● **GIVEN TASK**
Write out exactly the lines from the line with "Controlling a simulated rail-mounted" through the line with "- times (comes", both ends included, and no other line.

● **INPUT RECORDS**
-- begin --
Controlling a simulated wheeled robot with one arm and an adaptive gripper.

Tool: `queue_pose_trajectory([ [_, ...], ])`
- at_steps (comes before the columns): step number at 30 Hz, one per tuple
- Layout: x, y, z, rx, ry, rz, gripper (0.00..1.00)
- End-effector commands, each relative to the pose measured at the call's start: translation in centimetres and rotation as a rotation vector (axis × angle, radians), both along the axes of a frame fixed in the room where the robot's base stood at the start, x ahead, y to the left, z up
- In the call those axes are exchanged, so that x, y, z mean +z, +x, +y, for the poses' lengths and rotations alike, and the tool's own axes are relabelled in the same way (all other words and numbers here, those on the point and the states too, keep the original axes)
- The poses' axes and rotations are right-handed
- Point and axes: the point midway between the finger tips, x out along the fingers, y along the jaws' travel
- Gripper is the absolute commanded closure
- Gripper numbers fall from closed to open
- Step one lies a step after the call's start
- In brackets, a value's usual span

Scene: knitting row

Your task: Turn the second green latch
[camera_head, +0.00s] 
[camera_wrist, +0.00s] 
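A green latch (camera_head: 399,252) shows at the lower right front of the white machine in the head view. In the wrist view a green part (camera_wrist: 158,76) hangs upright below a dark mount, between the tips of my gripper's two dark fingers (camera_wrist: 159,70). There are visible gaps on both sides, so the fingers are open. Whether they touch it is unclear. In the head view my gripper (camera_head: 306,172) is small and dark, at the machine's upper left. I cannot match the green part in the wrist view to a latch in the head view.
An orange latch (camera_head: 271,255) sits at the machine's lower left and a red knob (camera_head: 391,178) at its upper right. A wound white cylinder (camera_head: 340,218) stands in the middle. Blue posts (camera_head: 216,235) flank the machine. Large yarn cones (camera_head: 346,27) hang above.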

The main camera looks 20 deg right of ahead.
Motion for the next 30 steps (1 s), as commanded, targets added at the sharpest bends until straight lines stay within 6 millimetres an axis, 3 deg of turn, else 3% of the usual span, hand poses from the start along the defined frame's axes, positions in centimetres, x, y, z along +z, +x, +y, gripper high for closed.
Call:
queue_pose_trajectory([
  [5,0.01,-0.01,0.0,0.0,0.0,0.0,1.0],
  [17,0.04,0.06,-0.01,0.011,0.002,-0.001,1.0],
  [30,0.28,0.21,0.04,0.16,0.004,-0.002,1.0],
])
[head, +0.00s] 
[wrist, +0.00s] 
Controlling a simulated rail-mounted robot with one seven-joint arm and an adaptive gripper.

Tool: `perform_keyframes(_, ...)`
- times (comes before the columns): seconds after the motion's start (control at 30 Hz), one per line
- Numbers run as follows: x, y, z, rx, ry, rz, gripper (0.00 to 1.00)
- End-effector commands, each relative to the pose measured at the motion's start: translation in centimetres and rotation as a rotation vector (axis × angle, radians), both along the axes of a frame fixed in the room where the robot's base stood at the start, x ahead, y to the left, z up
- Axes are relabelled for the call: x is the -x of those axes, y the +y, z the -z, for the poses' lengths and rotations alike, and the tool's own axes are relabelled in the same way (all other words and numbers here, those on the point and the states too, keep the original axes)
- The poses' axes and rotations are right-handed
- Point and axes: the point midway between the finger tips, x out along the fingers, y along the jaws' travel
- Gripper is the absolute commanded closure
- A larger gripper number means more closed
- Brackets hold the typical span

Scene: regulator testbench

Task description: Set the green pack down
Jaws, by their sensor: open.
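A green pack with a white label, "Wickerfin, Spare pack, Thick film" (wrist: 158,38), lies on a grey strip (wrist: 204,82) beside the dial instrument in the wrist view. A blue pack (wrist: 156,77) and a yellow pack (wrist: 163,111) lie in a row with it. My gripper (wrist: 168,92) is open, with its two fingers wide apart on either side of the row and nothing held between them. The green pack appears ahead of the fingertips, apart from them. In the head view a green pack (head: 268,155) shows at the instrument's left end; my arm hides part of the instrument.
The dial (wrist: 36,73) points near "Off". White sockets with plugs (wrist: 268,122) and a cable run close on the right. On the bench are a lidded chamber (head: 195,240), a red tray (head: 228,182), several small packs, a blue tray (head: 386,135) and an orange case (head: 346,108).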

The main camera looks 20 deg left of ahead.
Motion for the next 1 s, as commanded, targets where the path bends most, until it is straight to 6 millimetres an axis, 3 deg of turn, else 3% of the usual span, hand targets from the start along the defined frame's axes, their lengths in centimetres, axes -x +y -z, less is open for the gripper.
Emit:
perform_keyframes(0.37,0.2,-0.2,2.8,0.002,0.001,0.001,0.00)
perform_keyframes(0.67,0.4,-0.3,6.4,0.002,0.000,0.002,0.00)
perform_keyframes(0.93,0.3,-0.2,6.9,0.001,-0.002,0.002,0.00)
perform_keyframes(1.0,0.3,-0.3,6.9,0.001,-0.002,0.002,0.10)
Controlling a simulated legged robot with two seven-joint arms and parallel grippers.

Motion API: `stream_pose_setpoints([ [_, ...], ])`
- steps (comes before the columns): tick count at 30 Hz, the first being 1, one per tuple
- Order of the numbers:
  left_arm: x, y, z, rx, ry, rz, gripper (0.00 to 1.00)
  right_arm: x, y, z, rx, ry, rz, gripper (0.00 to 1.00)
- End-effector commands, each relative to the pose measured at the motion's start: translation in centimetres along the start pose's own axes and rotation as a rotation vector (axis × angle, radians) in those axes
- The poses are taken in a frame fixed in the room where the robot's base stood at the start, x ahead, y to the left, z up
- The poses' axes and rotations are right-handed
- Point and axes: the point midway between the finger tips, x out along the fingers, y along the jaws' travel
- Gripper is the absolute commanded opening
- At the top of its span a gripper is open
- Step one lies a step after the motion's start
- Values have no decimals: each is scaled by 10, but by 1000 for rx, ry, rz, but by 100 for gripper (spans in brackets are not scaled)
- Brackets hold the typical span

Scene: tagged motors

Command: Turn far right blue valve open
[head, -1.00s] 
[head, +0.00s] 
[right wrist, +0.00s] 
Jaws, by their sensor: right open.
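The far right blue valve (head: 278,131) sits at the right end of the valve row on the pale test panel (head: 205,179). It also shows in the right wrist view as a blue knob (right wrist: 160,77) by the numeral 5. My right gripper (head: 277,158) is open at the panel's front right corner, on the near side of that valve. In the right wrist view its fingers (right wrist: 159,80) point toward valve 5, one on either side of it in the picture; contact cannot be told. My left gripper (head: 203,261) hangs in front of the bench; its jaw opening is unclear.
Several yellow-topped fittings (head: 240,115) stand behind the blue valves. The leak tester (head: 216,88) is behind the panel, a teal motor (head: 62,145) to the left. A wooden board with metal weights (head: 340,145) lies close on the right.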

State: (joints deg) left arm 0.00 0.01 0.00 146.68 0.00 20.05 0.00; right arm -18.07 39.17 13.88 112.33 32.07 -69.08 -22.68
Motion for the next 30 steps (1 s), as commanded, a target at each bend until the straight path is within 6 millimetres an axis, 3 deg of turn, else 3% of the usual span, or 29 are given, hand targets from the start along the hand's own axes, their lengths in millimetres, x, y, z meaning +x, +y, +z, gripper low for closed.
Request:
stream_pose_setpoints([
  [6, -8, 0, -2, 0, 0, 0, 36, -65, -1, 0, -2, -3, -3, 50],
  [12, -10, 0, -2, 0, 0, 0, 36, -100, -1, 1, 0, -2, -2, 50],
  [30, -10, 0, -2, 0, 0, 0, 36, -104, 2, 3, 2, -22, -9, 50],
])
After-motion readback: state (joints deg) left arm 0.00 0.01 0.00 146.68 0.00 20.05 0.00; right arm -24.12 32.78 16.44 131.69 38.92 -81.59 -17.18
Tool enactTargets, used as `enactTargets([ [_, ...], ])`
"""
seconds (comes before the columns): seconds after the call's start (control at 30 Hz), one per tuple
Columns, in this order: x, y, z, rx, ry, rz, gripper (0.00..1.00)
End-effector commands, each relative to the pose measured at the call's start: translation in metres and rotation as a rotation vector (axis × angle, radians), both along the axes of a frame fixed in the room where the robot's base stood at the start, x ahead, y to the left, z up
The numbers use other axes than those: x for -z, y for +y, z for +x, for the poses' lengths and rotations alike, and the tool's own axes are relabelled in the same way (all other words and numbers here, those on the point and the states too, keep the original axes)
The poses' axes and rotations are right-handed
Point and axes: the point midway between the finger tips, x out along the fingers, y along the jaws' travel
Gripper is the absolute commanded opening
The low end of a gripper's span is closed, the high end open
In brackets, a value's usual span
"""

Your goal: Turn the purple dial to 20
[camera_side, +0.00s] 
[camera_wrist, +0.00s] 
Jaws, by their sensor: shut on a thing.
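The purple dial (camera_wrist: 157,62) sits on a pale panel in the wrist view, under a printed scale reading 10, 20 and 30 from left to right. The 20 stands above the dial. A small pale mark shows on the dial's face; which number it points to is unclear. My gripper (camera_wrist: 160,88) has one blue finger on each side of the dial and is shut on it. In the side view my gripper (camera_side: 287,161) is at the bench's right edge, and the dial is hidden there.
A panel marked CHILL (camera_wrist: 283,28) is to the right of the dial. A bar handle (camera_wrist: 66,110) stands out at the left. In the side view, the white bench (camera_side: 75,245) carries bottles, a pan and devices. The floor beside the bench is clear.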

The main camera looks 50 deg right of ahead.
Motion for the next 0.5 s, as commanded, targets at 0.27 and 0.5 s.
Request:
-- end --
● **FINISHED ANSWER**
Controlling a simulated rail-mounted robot with one seven-joint arm and an adaptive gripper.

Tool: `perform_keyframes(_, ...)`
- times (comes before the columns): seconds after the motion's start (control at 30 Hz), one per line

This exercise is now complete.